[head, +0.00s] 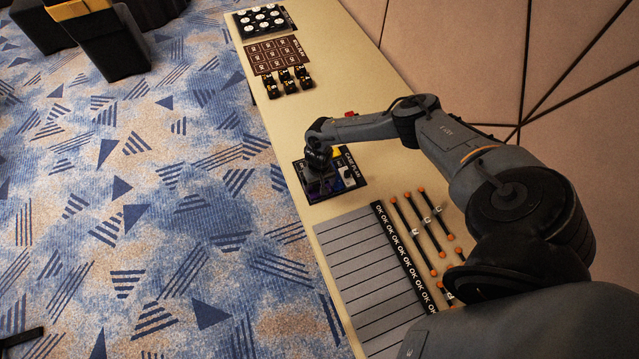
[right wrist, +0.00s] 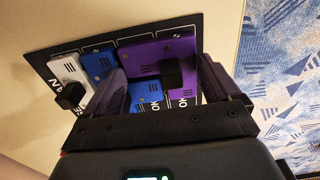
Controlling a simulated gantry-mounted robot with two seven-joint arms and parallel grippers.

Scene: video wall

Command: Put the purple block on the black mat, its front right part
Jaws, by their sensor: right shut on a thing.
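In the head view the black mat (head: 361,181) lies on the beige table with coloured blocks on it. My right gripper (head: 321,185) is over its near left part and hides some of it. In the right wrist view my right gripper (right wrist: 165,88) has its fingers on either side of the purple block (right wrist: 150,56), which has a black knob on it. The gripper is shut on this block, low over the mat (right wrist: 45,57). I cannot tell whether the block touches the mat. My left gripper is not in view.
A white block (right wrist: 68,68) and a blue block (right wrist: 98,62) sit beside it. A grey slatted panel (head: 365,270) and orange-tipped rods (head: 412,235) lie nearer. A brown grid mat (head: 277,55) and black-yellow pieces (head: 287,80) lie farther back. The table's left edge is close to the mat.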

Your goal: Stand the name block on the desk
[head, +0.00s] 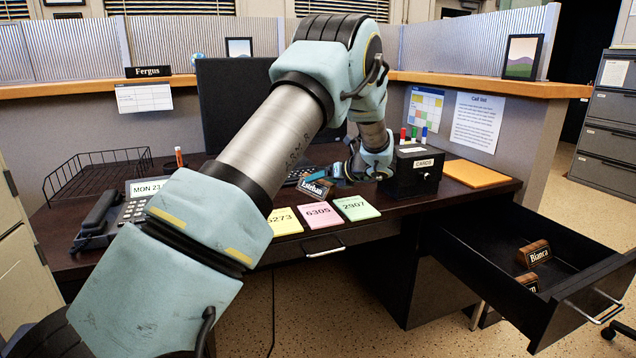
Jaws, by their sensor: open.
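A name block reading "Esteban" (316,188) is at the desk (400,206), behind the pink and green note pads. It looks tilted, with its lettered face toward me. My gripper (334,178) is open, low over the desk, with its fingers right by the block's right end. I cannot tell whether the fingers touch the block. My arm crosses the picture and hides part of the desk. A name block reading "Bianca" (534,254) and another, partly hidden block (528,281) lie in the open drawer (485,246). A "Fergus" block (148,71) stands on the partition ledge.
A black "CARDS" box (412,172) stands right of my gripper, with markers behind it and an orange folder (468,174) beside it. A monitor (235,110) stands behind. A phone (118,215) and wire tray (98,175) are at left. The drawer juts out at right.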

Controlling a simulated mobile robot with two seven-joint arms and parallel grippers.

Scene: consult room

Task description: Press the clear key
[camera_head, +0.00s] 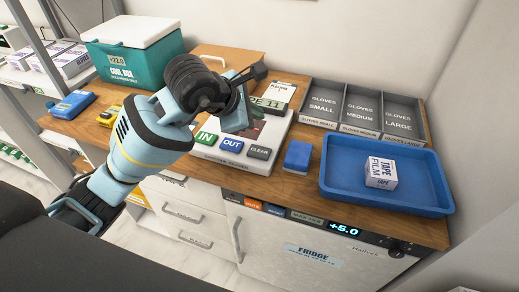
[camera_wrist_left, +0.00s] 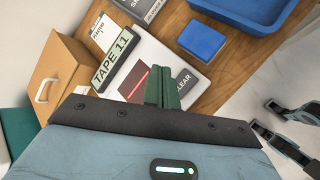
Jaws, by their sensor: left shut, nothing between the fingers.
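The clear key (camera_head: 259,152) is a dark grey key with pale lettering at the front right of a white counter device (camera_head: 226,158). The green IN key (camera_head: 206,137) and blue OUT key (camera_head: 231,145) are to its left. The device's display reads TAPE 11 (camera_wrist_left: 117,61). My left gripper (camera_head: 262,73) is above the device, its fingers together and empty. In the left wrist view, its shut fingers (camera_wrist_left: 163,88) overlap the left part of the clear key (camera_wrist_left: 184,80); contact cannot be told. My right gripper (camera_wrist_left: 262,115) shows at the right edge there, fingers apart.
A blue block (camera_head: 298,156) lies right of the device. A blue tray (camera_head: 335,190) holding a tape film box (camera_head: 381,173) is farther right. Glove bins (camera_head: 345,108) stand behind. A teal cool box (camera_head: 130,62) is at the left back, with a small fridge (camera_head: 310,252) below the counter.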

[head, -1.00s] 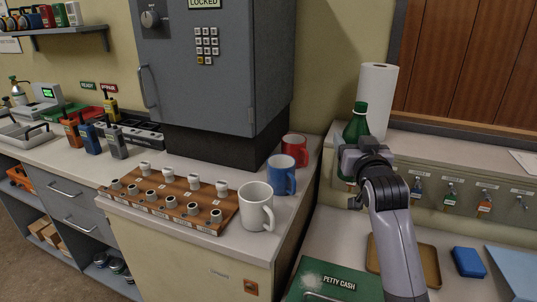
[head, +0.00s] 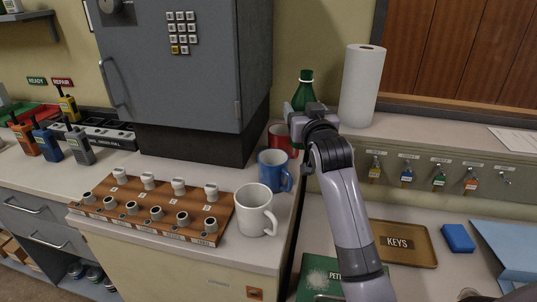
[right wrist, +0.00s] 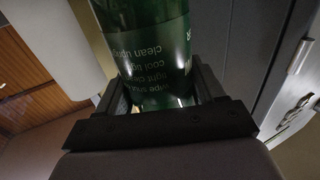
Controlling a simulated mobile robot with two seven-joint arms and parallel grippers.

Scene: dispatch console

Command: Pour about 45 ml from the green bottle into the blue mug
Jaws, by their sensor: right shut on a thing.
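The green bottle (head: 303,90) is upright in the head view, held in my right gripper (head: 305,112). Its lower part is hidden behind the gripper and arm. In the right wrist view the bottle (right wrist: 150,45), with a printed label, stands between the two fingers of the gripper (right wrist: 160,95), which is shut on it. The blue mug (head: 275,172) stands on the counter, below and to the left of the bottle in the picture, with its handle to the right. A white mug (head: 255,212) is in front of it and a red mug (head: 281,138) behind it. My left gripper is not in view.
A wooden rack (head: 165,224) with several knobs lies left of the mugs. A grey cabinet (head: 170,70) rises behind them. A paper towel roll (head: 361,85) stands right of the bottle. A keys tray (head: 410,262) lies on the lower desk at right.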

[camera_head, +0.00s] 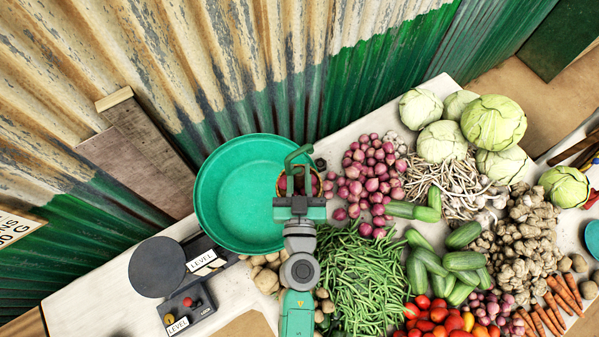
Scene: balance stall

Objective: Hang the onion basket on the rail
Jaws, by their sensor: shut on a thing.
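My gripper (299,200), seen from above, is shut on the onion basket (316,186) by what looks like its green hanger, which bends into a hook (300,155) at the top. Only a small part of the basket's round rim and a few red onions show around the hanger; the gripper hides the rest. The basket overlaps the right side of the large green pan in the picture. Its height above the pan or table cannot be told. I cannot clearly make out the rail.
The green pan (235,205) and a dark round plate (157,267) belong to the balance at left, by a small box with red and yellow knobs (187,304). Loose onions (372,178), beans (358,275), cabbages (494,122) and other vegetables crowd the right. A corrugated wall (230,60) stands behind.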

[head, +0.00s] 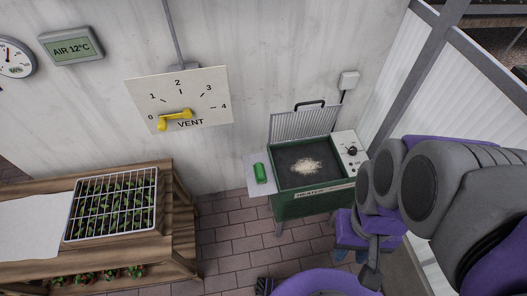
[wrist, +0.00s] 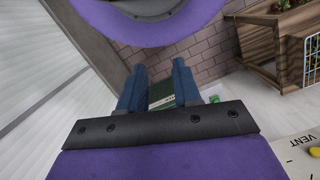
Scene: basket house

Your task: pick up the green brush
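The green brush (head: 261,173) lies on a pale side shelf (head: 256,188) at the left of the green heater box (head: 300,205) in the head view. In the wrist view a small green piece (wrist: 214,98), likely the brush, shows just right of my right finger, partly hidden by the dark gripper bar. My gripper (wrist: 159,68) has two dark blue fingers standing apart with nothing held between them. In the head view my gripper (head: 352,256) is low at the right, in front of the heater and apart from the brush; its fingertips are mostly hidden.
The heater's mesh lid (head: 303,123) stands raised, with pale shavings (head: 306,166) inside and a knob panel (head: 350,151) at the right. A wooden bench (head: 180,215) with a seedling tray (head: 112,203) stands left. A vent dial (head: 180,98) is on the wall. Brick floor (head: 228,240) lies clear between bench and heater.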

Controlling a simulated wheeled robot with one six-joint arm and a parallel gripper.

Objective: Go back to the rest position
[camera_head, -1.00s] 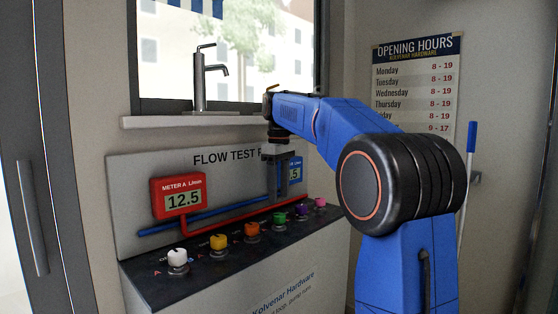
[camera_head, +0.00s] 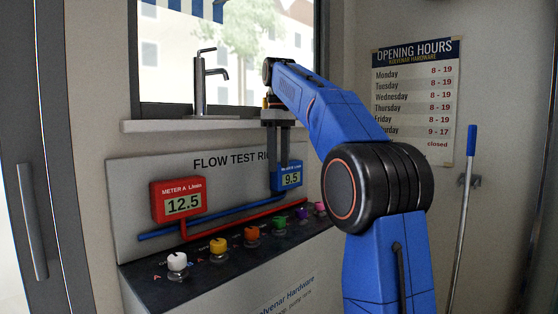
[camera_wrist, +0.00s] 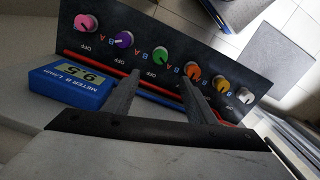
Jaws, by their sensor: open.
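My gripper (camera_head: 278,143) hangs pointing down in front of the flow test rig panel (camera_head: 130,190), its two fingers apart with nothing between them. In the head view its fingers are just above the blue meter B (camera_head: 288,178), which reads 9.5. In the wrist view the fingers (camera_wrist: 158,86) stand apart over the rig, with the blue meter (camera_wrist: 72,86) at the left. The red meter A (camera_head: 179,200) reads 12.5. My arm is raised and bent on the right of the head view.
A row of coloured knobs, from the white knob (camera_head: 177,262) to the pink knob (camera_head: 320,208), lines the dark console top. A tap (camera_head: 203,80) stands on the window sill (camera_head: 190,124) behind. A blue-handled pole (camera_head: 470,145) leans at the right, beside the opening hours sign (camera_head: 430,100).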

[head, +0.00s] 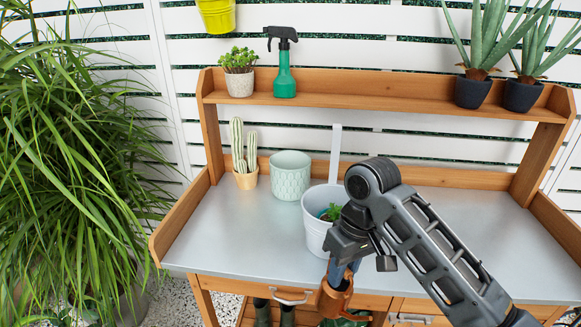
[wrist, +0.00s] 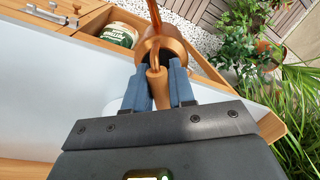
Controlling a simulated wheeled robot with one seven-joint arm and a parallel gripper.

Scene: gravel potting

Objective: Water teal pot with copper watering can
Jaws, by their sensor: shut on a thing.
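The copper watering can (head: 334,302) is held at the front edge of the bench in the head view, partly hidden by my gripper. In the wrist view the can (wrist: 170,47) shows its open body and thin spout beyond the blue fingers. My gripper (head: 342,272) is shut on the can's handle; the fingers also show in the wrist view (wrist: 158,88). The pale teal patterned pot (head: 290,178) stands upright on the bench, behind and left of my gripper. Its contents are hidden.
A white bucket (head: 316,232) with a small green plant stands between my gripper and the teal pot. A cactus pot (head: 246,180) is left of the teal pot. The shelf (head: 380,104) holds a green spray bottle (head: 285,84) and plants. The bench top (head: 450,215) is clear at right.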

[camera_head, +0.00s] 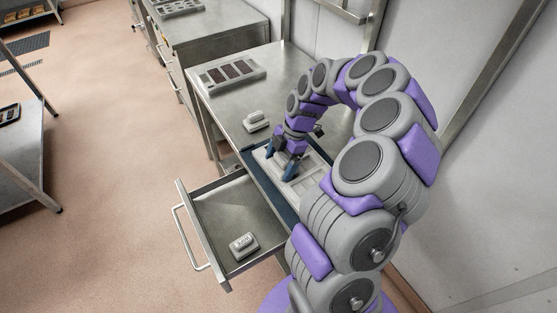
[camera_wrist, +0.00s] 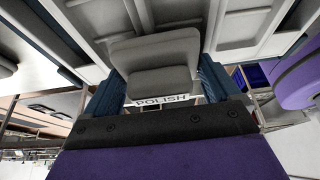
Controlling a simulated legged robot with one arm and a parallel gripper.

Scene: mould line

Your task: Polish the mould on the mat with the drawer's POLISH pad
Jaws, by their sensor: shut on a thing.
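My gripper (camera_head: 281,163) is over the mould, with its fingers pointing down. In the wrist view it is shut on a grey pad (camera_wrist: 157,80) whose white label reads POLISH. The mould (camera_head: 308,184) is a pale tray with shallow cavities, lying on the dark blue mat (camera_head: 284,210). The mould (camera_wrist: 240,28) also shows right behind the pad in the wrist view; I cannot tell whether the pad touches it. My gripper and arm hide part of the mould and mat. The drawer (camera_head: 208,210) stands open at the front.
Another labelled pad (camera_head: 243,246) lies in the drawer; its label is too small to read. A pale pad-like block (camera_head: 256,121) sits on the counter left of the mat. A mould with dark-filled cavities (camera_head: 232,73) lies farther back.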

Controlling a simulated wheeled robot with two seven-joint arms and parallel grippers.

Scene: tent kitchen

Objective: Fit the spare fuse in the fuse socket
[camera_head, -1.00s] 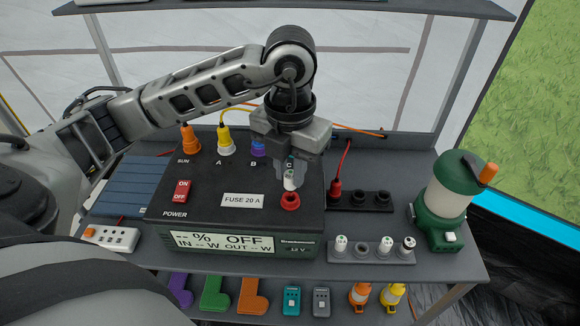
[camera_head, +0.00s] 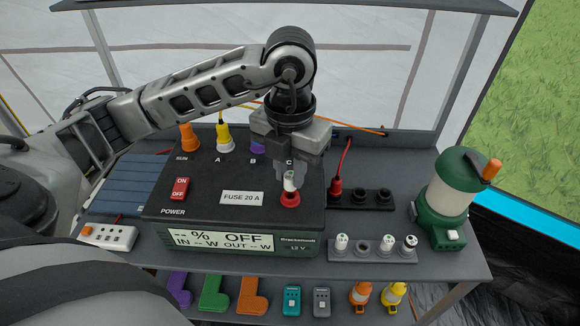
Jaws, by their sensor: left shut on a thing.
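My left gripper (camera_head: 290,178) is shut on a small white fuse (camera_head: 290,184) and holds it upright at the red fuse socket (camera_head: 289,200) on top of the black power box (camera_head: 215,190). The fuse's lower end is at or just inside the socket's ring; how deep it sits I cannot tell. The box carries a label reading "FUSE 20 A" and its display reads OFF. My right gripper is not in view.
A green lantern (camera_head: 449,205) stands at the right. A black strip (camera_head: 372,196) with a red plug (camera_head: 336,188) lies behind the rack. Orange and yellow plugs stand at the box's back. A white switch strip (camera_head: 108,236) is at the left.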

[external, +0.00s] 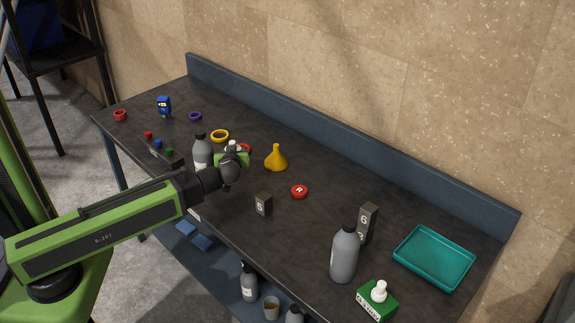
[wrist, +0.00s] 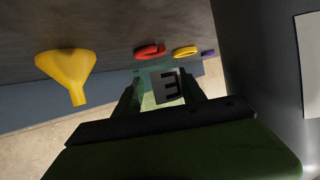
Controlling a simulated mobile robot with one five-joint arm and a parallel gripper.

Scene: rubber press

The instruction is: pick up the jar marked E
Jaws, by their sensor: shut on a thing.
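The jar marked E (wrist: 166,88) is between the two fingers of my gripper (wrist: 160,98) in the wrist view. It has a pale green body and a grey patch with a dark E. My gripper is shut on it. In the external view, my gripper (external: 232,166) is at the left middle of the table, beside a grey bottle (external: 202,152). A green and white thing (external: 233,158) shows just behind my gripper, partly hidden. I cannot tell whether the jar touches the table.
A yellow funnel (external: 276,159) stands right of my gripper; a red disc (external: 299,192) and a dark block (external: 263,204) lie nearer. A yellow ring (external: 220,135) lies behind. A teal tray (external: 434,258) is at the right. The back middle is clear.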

**STATED GOAL:**
Select and copy every line from the records that includes the word "Scene".

**TASK SOLUTION:**
Scene: video wall
Scene: consult room
Scene: dispatch console
Scene: balance stall
Scene: basket house
Scene: gravel potting
Scene: mould line
Scene: tent kitchen
Scene: rubber press

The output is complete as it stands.